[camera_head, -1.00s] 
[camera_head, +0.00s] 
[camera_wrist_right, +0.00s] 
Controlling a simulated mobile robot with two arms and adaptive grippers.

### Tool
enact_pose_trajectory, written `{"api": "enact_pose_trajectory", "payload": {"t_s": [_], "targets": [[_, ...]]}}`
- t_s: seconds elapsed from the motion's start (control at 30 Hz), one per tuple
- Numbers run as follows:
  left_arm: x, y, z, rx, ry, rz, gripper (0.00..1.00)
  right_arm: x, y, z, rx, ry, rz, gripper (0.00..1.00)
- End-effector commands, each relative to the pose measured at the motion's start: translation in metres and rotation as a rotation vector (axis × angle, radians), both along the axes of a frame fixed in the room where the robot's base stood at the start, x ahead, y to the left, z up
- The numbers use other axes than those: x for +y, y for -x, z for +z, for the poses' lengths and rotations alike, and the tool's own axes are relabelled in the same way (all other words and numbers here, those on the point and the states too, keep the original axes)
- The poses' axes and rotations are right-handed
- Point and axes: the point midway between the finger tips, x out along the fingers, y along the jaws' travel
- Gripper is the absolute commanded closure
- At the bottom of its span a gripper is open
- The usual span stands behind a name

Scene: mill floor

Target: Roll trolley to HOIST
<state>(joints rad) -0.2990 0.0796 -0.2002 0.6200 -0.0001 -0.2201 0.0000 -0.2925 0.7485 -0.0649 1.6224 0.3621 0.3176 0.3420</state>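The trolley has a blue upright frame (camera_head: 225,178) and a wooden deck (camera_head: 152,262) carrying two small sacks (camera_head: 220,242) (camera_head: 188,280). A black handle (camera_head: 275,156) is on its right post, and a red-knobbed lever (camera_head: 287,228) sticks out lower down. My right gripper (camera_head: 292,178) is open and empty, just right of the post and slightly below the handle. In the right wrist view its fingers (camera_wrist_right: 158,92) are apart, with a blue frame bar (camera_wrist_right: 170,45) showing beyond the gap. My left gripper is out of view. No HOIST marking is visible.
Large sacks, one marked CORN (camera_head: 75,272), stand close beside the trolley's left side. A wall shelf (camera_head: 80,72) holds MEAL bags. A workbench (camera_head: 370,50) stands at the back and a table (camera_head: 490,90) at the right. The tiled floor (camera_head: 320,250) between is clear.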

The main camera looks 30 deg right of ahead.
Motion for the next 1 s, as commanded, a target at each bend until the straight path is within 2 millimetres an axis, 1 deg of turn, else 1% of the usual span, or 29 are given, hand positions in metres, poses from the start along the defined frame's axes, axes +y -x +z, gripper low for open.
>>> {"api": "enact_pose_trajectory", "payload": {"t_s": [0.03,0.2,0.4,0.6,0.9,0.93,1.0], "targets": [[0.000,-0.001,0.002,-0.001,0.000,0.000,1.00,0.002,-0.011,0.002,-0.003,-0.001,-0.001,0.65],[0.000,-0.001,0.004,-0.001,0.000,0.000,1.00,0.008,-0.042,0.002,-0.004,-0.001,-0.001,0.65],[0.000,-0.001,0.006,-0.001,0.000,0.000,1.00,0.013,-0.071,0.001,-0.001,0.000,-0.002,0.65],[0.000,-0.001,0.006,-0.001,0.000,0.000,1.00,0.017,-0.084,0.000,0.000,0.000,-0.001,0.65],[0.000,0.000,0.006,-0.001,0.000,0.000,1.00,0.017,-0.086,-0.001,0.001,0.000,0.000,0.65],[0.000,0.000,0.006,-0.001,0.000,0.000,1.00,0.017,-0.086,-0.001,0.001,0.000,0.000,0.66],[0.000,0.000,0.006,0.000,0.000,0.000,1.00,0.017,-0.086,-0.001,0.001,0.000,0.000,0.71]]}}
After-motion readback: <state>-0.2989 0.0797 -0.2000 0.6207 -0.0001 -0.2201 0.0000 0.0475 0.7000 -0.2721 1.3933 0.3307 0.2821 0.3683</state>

★ ★ ★ ★

§ **Instructions for the task**: Return exactly the opening lines of the listing above, ending with the line that has "Target: Roll trolley to HOIST".

§ **Solution to the exercise**:
[camera_head, -1.00s] 
[camera_head, +0.00s] 
[camera_wrist_right, +0.00s] 
Controlling a simulated mobile robot with two arms and adaptive grippers.

### Tool
enact_pose_trajectory, written `{"api": "enact_pose_trajectory", "payload": {"t_s": [_], "targets": [[_, ...]]}}`
- t_s: seconds elapsed from the motion's start (control at 30 Hz), one per tuple
- Numbers run as follows:
  left_arm: x, y, z, rx, ry, rz, gripper (0.00..1.00)
  right_arm: x, y, z, rx, ry, rz, gripper (0.00..1.00)
- End-effector commands, each relative to the pose measured at the motion's start: translation in metres and rotation as a rotation vector (axis × angle, radians), both along the axes of a frame fixed in the room where the robot's base stood at the start, x ahead, y to the left, z up
- The numbers use other axes than those: x for +y, y for -x, z for +z, for the poses' lengths and rotations alike, and the tool's own axes are relabelled in the same way (all other words and numbers here, those on the point and the states too, keep the original axes)
- The poses' axes and rotations are right-handed
- Point and axes: the point midway between the finger tips, x out along the fingers, y along the jaws' travel
- Gripper is the absolute commanded closure
- At the bottom of its span a gripper is open
- The usual span stands behind a name

Scene: mill floor

Target: Roll trolley to HOIST

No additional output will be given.